World Economy

Forty-Three Percent of Americans Close to Poverty

California, New Mexico and Hawaii have the largest  share of struggling families, at 49% each. California, New Mexico and Hawaii have the largest  share of struggling families, at 49% each.

The economy may be chugging along, but many Americans are still struggling to afford a basic middle class life.

Nearly 51 million households don’t earn enough to afford a monthly budget that includes housing, food, child care, health care, transportation and a cell phone, according to a study released Thursday by the United Way ALICE Project. That’s 43% of households in the United States, CNN reported.

The figure includes the 16.1 million households living in poverty, as well as the 34.7 million families that the United Way has dubbed ALICE—Asset Limited, Income Constrained, Employed. This group makes less than what’s needed “to survive in the modern economy”.

“Despite seemingly positive economic signs, the ALICE data shows that financial hardship is still a pervasive problem,” said Stephanie Hoopes, the project’s director.

California, New Mexico and Hawaii have the largest share of struggling families, at 49% each. North Dakota has the lowest at 32%.

Many of these folks are the nation’s child care workers, home health aides, office assistants and store clerks, who work low-paying jobs and have little savings, the study noted. Some 66% of jobs in the US pay less than $20 an hour.

The study also drilled down to the county level.
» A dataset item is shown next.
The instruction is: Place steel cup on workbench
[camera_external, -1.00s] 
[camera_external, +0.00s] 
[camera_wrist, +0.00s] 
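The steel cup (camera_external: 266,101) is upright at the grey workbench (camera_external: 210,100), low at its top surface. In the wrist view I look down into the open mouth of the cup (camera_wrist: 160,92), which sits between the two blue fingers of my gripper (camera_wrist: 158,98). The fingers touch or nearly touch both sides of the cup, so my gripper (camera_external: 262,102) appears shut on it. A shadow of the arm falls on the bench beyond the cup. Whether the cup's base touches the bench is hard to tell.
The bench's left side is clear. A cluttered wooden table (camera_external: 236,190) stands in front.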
For instance, in Seattle’s King County, the annual household survival budget for a family of four (including one infant and one preschooler) in 2016 was nearly $85,000. This would require an hourly wage of $42.46. But in Washington State, only 14% of jobs pay more than $40 an hour.
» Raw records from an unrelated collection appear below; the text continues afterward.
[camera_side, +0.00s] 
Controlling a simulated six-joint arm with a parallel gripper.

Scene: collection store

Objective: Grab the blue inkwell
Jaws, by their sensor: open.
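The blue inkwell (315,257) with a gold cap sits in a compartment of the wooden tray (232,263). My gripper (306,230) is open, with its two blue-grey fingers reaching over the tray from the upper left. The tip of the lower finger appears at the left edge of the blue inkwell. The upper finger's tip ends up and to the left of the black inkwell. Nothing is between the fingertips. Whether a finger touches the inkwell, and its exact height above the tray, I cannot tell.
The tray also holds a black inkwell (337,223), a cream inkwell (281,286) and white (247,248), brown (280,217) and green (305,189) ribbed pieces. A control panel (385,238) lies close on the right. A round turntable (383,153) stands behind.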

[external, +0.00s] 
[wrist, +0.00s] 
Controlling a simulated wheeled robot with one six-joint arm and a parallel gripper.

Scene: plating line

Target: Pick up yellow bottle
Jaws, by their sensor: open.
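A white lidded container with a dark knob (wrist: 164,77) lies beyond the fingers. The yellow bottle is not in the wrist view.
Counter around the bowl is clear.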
Seattle’s City Council just passed a controversial tax on big businesses to help alleviate the city’s growing homelessness and affordable housing problems.

“What we found in the numbers is that the bare minimum cost of living, what we call the ‘household survival budget’, has continued to increase since 2010, while wages have stayed relatively flat,” Hoopes told Observer. “It’s a good reminder that the good economic news is not reaching all families.”

Surprisingly, United Way is the first research organization to calculate the minimal cost of living, a number easily masked by broader economic indicators such as the consumer price index. “It’s important to make the distinction between the bare-bone, minimal household necessities and the big basket of items used for CPI calculation,” Hoopes said.

Like most census-based studies, distribution of economic measures is uneven across geographies. North Dakota (32%) and South Dakota (33%) have the lowest “middle range” population, while New Mexico, Hawaii and California claim the top ranks at 49%.

Even within the same state, the number varies greatly from county to county. In New York, for example, 47% of households can’t afford a budget of basic necessities, but county-level percentages range from 28% to 75%.